セントポール管区では「オーガニックの肥料と雑草管理」にはハイブリッドのプログラムを取り入れています。聖キャサリン大学の生物学科がとても効率の良いな芝生のプログラムを開発しました。これは受粉媒介者、ペットや人間にも安全で、広葉樹除草剤を最小限にとどめたものです。更に、このプログラムはOrganic Materials Review Institute (OMRI)(有機材料調査協会)が、有機食品の調査基準と同じ基準で調査された材料を使用しています。

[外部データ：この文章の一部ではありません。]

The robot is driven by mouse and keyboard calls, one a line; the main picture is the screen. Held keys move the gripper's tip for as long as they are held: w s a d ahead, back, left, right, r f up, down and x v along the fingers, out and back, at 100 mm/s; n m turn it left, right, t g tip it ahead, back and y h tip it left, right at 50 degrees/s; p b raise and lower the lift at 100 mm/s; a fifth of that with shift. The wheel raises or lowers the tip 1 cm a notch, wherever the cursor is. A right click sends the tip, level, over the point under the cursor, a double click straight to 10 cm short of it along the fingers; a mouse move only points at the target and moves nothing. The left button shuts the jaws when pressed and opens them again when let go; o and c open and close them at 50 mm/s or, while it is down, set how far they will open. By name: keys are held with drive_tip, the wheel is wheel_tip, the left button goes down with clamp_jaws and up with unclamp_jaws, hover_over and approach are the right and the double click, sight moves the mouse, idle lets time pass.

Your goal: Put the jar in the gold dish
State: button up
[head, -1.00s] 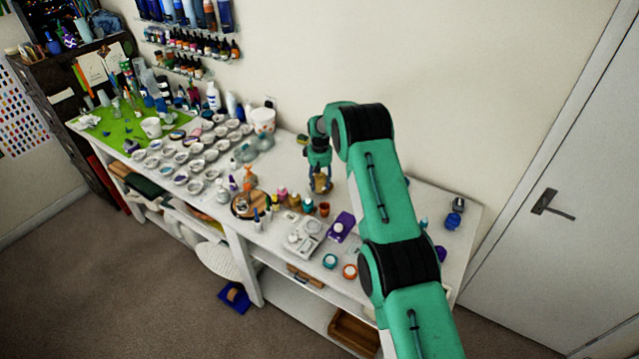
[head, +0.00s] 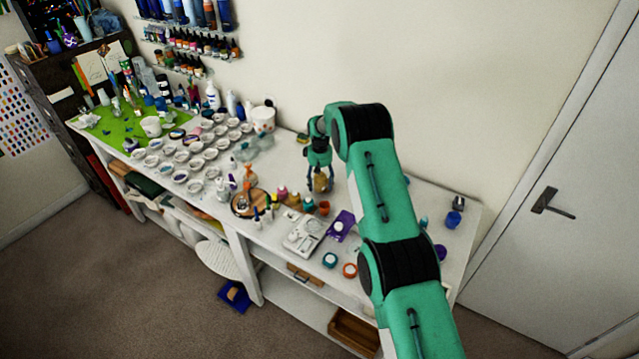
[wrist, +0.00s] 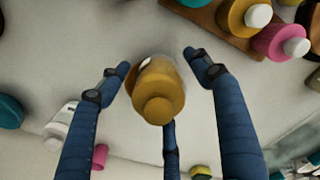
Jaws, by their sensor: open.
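A gold-yellow jar (wrist: 158,88) with a narrower cap of the same colour is between my gripper's blue fingers in the wrist view. My gripper (wrist: 156,60) is open around it, with gaps visible at the left and right fingertips. In the head view my gripper (head: 320,186) is over the back of the worktable, and the jar (head: 321,182) shows between its fingers. A round brown-gold dish-like piece (head: 240,207) lies left of the gripper with an orange bottle on it. I cannot tell whether it is the gold dish.
The white worktable (head: 388,222) is crowded on the left with several small cups. Small bottles, a pale tray (head: 304,236) and a purple mat (head: 341,224) lie in front of the gripper. In the wrist view, a brown board (wrist: 212,20) holds a yellow and a pink bottle.

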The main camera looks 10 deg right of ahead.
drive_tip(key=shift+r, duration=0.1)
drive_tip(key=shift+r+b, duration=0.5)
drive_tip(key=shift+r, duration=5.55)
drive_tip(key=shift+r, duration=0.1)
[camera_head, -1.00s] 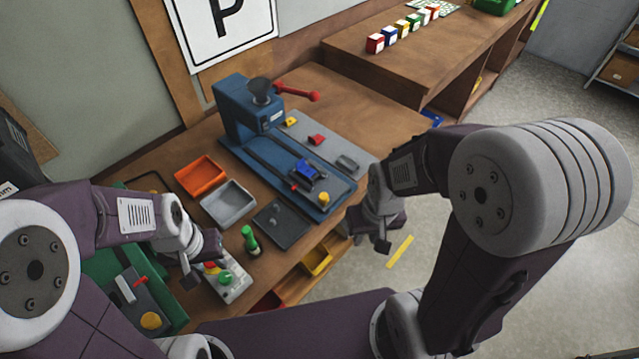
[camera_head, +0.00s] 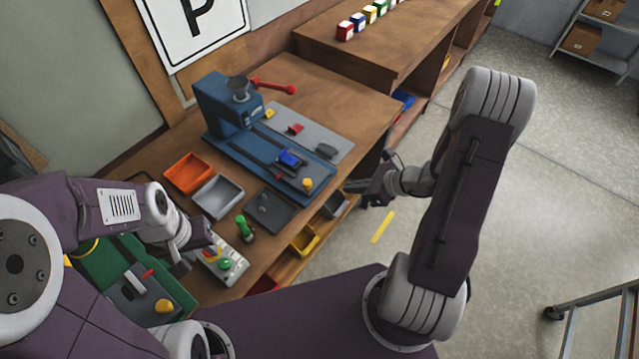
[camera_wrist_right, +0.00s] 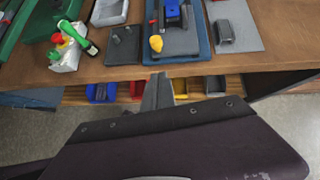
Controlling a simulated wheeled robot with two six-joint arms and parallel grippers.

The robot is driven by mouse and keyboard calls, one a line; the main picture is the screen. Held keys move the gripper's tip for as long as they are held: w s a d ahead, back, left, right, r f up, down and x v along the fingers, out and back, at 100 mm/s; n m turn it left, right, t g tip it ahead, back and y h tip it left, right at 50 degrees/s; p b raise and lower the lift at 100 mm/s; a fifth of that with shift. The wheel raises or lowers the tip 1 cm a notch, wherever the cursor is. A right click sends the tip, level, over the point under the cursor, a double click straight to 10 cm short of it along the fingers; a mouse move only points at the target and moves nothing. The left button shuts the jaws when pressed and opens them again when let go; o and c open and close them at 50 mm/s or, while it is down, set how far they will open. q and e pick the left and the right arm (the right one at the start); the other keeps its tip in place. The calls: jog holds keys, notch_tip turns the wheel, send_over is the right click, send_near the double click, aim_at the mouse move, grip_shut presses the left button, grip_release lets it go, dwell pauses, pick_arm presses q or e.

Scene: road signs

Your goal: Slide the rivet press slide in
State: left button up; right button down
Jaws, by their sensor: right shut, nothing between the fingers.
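The blue rivet press (camera_head: 228,110) with its red lever (camera_head: 272,86) stands on the wooden bench. Its slide, carrying a blue block (camera_head: 289,158), sits on the rail at the front end of the base, away from the press head. A yellow knob (camera_head: 308,184) is at the slide's near end; the knob also shows in the right wrist view (camera_wrist_right: 156,43). My right gripper (camera_head: 357,186) is shut and empty, off the bench's front edge, apart from the knob. It shows in the wrist view (camera_wrist_right: 158,82). My left gripper (camera_head: 196,255) is by the button box; its jaws are unclear.
An orange tray (camera_head: 188,172), a grey tray (camera_head: 218,195) and a dark plate (camera_head: 270,211) lie left of the press. Coloured bins (camera_head: 304,240) sit under the bench edge.

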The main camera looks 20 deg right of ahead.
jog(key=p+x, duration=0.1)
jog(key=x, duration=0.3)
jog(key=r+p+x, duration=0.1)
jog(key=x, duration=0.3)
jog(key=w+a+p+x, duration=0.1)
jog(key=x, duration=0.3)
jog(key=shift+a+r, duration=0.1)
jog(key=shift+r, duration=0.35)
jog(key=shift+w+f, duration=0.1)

セントルイス管区では敷地内全体にあった観賞植物や灌木類は、ネイティブの植物と取り換えられました。このネイティブの植物は蜂やオオカバマダラなどの受粉媒介者を引き寄せる効果もあります。数年前にシスター達は受粉媒介者を誘うのが目的で行われた近所のコミュニティー・ガーデンの庭園造りにも参加しました。
結論
カロンデレットの聖ヨセフの姉妹達は被造物とより深く交わり、地球危機の緊急性を認識し、自身のライフスタイルをシンプル化し、他の組織団体と協力し合い、地球を癒すための努力をしています。このレポートは全ての取り組みを記載するのが目的ではなく、それぞれが取り組んできて成功した例の一部を報告し、環境のためのベストプラクティスについてお互いに学び合い、今後共地球の危機に対応し続けていただきたいと思います。
環境的回心の道のりはさらに深く、より遠くへと進んでいくことができます。勇敢さ、創造性、そしてコラボレーションが私たちの将来の実践の証となることでしょう。